• Exercise brief: Nothing in the data should change when you return it, but leave the pictures out.

• Data entries:
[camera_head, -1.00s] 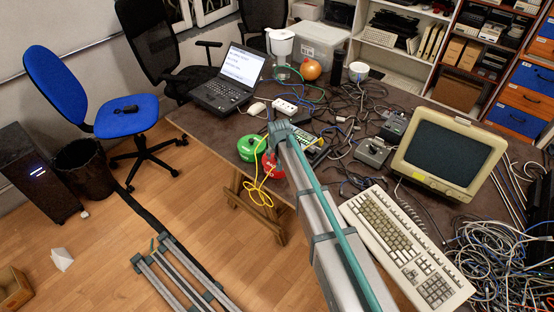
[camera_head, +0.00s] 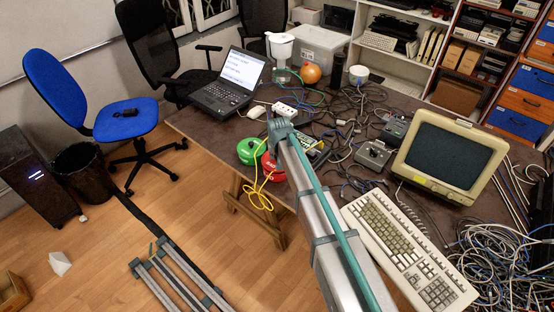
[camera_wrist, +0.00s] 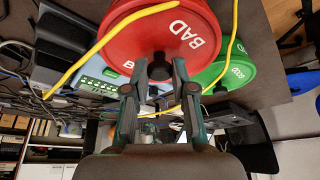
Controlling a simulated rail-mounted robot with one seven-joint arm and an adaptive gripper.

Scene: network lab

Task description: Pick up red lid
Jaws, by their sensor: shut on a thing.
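The red lid (camera_wrist: 160,32), round and marked "BAD", fills the upper middle of the wrist view. My gripper (camera_wrist: 158,70) is at its centre, its two fingers on either side of the lid's middle and shut on it; the exact contact is hard to see. In the head view, the red lid (camera_head: 272,167) shows partly behind my arm, at the table's front edge beside the green lid (camera_head: 250,150). The green lid, marked "GOOD", is also at the right in the wrist view (camera_wrist: 226,68). My fingertips are hidden in the head view.
A yellow cable (camera_head: 258,190) hangs over the table edge by the lids and crosses close to them in the wrist view. The table (camera_head: 205,125) also carries a laptop (camera_head: 228,88), power strip, keyboard (camera_head: 410,245), monitor (camera_head: 450,158) and tangled cables.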

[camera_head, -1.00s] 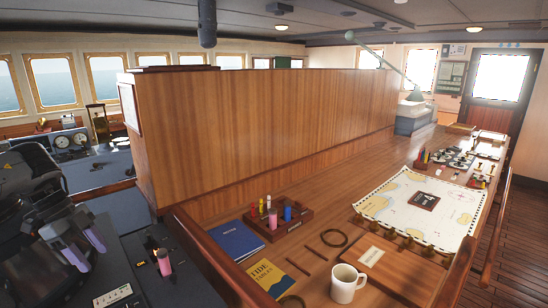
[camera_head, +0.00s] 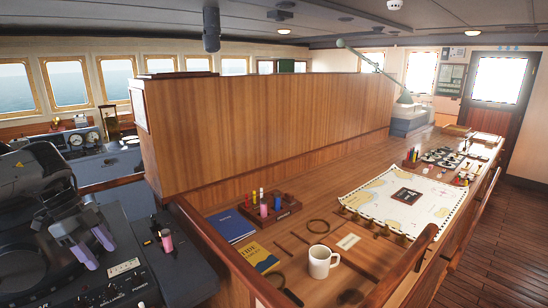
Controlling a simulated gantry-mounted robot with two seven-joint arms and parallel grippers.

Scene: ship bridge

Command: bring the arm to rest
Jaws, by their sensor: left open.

• Full response:
[camera_head, -1.00s] 
[camera_head, +0.00s] 
[camera_wrist, +0.00s] 
Controlling a simulated rail-mounted robot with one seven-joint arm and an adaptive gripper.

Scene: network lab

Task description: Pick up red lid
Jaws, by their sensor: shut on a thing.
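The red lid (camera_wrist: 160,32), round and marked "BAD", fills the upper middle of the wrist view. My gripper (camera_wrist: 158,70) is at its centre, its two fingers on either side of the lid's middle and shut on it; the exact contact is hard to see. In the head view, the red lid (camera_head: 272,167) shows partly behind my arm, at the table's front edge beside the green lid (camera_head: 250,150). The green lid, marked "GOOD", is also at the right in the wrist view (camera_wrist: 226,68). My fingertips are hidden in the head view.
A yellow cable (camera_head: 258,190) hangs over the table edge by the lids and crosses close to them in the wrist view. The table (camera_head: 205,125) also carries a laptop (camera_head: 228,88), power strip, keyboard (camera_head: 410,245), monitor (camera_head: 450,158) and tangled cables.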

[camera_head, -1.00s] 
[camera_head, +0.00s] 
Controlling a simulated gantry-mounted robot with two seven-joint arms and parallel grippers.

Scene: ship bridge

Command: bring the arm to rest
Jaws, by their sensor: left open.

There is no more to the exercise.